#### TASK DESCRIPTION
Quote verbatim the span of lines that begins the listing below and closes with the line containing "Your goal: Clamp".

#### SOURCE EXCERPT
.....
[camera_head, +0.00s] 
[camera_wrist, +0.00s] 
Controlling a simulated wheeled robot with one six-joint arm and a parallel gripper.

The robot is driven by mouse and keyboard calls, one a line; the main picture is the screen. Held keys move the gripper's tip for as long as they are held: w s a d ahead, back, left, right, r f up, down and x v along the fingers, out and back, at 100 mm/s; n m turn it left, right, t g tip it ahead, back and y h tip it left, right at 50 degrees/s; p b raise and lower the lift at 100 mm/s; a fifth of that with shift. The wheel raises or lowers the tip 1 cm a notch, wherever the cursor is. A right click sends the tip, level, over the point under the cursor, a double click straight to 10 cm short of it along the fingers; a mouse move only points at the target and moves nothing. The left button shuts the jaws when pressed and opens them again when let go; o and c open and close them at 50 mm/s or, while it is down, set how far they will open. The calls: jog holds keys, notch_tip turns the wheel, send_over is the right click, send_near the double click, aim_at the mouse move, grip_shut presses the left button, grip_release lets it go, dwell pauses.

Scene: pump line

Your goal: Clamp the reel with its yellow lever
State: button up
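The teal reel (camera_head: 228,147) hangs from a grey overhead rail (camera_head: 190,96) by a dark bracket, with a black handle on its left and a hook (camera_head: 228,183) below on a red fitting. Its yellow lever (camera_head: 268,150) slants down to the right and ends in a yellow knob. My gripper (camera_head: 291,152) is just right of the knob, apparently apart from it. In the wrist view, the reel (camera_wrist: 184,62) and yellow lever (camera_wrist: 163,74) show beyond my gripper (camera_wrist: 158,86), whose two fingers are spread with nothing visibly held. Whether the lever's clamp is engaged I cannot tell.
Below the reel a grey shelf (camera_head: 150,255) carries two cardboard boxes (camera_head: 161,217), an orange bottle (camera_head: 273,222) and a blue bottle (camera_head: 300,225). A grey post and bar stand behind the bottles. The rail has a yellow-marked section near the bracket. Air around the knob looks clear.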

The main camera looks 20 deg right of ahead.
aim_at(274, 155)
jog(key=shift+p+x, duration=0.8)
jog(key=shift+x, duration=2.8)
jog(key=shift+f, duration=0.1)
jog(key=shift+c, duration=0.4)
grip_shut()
.....
#### WORKED SOLUTION
[camera_head, +0.00s] 
[camera_wrist, +0.00s] 
Controlling a simulated wheeled robot with one six-joint arm and a parallel gripper.

The robot is driven by mouse and keyboard calls, one a line; the main picture is the screen. Held keys move the gripper's tip for as long as they are held: w s a d ahead, back, left, right, r f up, down and x v along the fingers, out and back, at 100 mm/s; n m turn it left, right, t g tip it ahead, back and y h tip it left, right at 50 degrees/s; p b raise and lower the lift at 100 mm/s; a fifth of that with shift. The wheel raises or lowers the tip 1 cm a notch, wherever the cursor is. A right click sends the tip, level, over the point under the cursor, a double click straight to 10 cm short of it along the fingers; a mouse move only points at the target and moves nothing. The left button shuts the jaws when pressed and opens them again when let go; o and c open and close them at 50 mm/s or, while it is down, set how far they will open. The calls: jog holds keys, notch_tip turns the wheel, send_over is the right click, send_near the double click, aim_at the mouse move, grip_shut presses the left button, grip_release lets it go, dwell pauses.

Scene: pump line

Your goal: Clamp the reel with its yellow lever

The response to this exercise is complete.